(WHAT NEEDS TO BE DONE): Output the data word for word, dropping every image.

(GIVEN MATERIAL):
---

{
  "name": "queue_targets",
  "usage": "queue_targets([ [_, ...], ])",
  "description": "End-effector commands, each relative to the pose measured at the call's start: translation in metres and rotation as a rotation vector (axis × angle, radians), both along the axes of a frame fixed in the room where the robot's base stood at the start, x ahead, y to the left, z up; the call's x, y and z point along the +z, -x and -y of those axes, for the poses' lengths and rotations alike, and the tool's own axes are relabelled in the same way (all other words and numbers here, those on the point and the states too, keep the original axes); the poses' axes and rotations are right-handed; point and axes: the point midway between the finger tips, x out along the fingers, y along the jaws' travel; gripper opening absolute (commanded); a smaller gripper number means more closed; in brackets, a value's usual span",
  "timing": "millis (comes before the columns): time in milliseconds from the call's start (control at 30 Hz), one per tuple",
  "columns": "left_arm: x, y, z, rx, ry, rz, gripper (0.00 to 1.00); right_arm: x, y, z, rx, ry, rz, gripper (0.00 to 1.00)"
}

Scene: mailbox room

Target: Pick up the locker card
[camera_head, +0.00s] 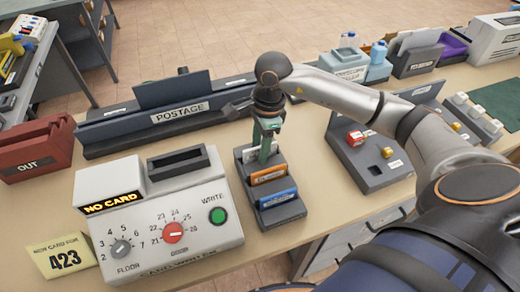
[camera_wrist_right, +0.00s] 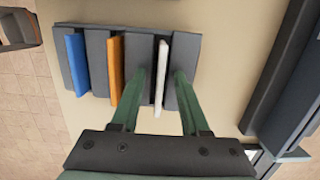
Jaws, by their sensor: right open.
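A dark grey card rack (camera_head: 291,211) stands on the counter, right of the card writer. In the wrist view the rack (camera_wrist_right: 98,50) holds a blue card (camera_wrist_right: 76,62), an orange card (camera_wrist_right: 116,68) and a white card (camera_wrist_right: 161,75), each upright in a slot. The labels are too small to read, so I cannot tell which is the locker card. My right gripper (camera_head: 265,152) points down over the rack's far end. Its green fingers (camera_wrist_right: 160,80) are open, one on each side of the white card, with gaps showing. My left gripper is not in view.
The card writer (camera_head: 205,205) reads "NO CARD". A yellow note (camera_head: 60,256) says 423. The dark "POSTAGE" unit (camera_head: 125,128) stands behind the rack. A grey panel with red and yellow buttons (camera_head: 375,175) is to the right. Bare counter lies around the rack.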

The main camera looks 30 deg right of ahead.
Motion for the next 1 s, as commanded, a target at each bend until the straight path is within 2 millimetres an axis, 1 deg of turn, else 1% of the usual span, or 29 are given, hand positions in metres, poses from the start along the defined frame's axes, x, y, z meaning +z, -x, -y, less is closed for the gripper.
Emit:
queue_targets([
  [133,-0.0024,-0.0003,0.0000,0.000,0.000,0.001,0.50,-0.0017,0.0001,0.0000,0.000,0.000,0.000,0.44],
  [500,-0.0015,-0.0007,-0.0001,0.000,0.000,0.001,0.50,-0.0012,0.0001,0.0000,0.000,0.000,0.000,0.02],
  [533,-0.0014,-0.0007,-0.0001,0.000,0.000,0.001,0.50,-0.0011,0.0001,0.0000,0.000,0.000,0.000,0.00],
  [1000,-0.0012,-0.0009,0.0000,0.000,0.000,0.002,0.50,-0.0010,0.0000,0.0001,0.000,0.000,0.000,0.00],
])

---

(SOLUTION TO THIS PROBLEM):
{
  "name": "queue_targets",
  "usage": "queue_targets([ [_, ...], ])",
  "description": "End-effector commands, each relative to the pose measured at the call's start: translation in metres and rotation as a rotation vector (axis × angle, radians), both along the axes of a frame fixed in the room where the robot's base stood at the start, x ahead, y to the left, z up; the call's x, y and z point along the +z, -x and -y of those axes, for the poses' lengths and rotations alike, and the tool's own axes are relabelled in the same way (all other words and numbers here, those on the point and the states too, keep the original axes); the poses' axes and rotations are right-handed; point and axes: the point midway between the finger tips, x out along the fingers, y along the jaws' travel; gripper opening absolute (commanded); a smaller gripper number means more closed; in brackets, a value's usual span",
  "timing": "millis (comes before the columns): time in milliseconds from the call's start (control at 30 Hz), one per tuple",
  "columns": "left_arm: x, y, z, rx, ry, rz, gripper (0.00 to 1.00); right_arm: x, y, z, rx, ry, rz, gripper (0.00 to 1.00)"
}

Scene: mailbox room

Target: Pick up the locker card
[camera_head, +0.00s] 
[camera_wrist_right, +0.00s] 
Jaws, by their sensor: right open.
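A dark grey card rack (camera_head: 291,211) stands on the counter, right of the card writer. In the wrist view the rack (camera_wrist_right: 98,50) holds a blue card (camera_wrist_right: 76,62), an orange card (camera_wrist_right: 116,68) and a white card (camera_wrist_right: 161,75), each upright in a slot. The labels are too small to read, so I cannot tell which is the locker card. My right gripper (camera_head: 265,152) points down over the rack's far end. Its green fingers (camera_wrist_right: 160,80) are open, one on each side of the white card, with gaps showing. My left gripper is not in view.
The card writer (camera_head: 205,205) reads "NO CARD". A yellow note (camera_head: 60,256) says 423. The dark "POSTAGE" unit (camera_head: 125,128) stands behind the rack. A grey panel with red and yellow buttons (camera_head: 375,175) is to the right. Bare counter lies around the rack.

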The main camera looks 30 deg right of ahead.
Motion for the next 1 s, as commanded, a target at each bend until the straight path is within 2 millimetres an axis, 1 deg of turn, else 1% of the usual span, or 29 are given, hand positions in metres, poses from the start along the defined frame's axes, x, y, z meaning +z, -x, -y, less is closed for the gripper.
Emit:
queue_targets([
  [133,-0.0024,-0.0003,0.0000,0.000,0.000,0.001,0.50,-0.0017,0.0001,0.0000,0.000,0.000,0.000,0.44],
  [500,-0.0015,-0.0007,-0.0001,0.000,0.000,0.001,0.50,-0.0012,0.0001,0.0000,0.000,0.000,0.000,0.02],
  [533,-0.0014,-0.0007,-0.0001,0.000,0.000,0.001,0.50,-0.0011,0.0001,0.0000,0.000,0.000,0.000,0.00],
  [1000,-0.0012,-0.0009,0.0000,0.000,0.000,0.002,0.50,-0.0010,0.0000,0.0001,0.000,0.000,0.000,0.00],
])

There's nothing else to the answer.